■ What the task asks
Count lines with "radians" in them. Report only the total.

··· Given data

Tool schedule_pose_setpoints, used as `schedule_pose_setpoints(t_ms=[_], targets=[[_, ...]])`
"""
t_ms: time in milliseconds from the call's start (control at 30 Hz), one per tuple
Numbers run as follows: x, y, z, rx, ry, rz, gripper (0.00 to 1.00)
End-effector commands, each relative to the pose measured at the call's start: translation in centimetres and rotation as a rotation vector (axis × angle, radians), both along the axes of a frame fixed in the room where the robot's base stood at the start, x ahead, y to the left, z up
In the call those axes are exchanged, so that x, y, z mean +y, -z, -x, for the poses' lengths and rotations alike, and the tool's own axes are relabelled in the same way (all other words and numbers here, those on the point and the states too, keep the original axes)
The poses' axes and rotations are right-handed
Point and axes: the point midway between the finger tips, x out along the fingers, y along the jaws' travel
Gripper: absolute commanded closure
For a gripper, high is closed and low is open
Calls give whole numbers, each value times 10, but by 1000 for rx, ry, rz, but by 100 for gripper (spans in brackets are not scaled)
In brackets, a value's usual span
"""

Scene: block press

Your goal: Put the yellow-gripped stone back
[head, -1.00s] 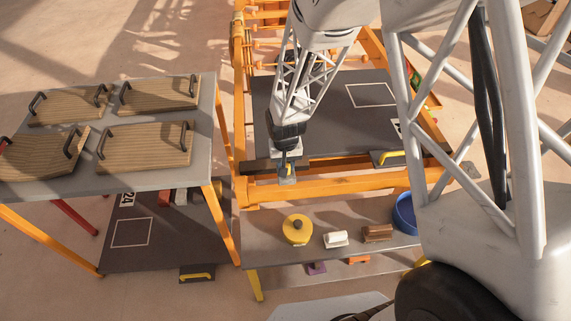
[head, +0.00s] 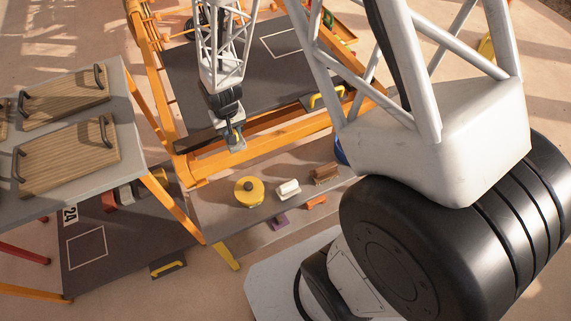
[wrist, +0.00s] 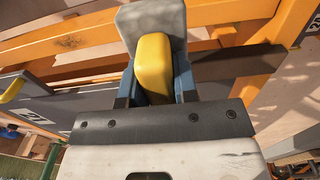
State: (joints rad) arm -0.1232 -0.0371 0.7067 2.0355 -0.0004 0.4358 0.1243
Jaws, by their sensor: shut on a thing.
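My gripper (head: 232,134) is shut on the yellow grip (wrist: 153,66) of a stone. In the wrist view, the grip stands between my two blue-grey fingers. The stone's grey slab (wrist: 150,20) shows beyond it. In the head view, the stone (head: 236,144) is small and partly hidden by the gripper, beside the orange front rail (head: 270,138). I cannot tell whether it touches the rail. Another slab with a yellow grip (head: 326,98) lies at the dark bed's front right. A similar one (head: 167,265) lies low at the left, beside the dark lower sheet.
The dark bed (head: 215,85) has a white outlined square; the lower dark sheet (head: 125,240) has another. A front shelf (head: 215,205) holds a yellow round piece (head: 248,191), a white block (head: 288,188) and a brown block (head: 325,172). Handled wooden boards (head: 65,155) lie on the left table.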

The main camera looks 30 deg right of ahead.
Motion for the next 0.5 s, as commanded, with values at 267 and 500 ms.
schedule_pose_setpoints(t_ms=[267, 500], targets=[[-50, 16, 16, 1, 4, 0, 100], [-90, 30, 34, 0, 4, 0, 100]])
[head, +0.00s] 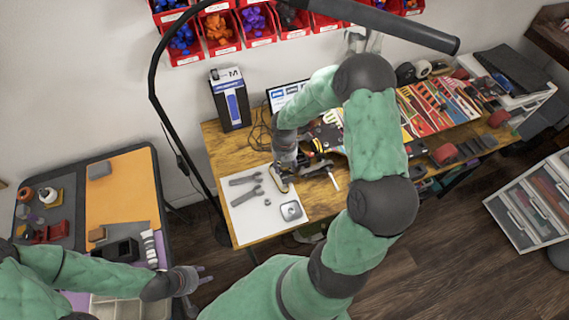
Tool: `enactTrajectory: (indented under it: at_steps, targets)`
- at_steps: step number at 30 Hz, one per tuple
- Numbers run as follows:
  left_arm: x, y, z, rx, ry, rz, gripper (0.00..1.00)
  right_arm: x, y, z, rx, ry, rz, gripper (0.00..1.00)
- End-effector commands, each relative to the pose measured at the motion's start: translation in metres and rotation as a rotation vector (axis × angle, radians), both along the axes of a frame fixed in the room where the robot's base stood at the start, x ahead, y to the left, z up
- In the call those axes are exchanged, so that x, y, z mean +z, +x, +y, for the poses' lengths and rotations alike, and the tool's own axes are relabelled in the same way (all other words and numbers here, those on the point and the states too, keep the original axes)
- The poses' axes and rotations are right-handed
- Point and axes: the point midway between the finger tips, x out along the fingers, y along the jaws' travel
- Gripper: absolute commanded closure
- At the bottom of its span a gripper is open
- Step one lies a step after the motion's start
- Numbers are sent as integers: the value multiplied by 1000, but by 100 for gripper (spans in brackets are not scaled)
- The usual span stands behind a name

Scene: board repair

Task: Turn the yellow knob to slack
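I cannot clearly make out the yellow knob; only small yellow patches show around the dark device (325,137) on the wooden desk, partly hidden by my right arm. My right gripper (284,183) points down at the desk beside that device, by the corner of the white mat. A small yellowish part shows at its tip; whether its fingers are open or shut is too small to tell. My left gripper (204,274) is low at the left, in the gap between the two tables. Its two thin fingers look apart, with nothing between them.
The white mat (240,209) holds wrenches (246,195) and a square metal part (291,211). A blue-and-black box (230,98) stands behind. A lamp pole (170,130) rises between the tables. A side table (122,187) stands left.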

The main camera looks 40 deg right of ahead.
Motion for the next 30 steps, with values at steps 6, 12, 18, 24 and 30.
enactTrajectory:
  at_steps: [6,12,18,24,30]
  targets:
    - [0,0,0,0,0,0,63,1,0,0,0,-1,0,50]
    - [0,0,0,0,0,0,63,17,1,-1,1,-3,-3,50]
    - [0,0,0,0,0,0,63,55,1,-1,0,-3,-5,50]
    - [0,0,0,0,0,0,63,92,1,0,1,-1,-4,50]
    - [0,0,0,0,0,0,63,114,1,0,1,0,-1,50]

······
··· Given data

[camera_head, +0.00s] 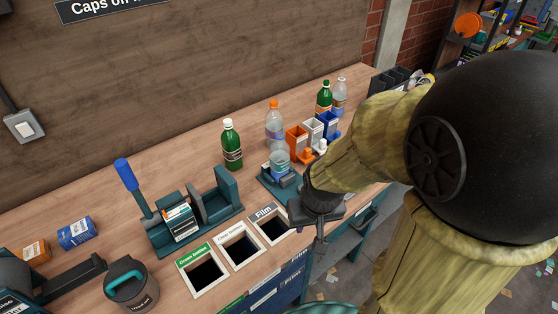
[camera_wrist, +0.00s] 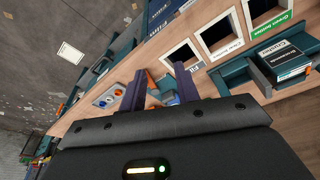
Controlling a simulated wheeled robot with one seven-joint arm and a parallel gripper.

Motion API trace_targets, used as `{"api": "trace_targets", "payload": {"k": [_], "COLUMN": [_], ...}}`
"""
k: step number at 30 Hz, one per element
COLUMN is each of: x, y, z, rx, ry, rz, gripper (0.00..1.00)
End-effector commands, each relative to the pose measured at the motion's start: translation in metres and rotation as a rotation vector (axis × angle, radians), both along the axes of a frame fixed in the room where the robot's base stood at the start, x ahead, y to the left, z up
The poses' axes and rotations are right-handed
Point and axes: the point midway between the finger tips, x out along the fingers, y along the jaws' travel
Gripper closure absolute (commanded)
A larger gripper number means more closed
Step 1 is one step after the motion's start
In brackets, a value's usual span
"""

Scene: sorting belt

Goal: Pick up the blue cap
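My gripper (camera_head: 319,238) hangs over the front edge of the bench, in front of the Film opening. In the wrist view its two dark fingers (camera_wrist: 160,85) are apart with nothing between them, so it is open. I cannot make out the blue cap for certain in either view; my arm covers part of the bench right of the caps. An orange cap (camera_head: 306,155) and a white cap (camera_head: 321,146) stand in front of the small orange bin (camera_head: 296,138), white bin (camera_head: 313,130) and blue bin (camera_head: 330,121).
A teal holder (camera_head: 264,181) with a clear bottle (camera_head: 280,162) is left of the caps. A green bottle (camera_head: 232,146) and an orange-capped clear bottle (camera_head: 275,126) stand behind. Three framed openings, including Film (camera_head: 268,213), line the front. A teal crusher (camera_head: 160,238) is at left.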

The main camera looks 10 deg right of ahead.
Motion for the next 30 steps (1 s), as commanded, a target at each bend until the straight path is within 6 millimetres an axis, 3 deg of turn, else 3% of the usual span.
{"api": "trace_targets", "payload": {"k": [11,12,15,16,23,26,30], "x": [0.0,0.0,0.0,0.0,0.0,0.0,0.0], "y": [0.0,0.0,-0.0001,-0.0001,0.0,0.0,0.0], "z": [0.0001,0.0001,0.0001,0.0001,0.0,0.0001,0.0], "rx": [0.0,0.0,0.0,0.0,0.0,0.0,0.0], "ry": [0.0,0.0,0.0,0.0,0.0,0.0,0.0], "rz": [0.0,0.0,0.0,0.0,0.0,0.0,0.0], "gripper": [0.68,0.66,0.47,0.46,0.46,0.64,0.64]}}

······

■ Right answer
3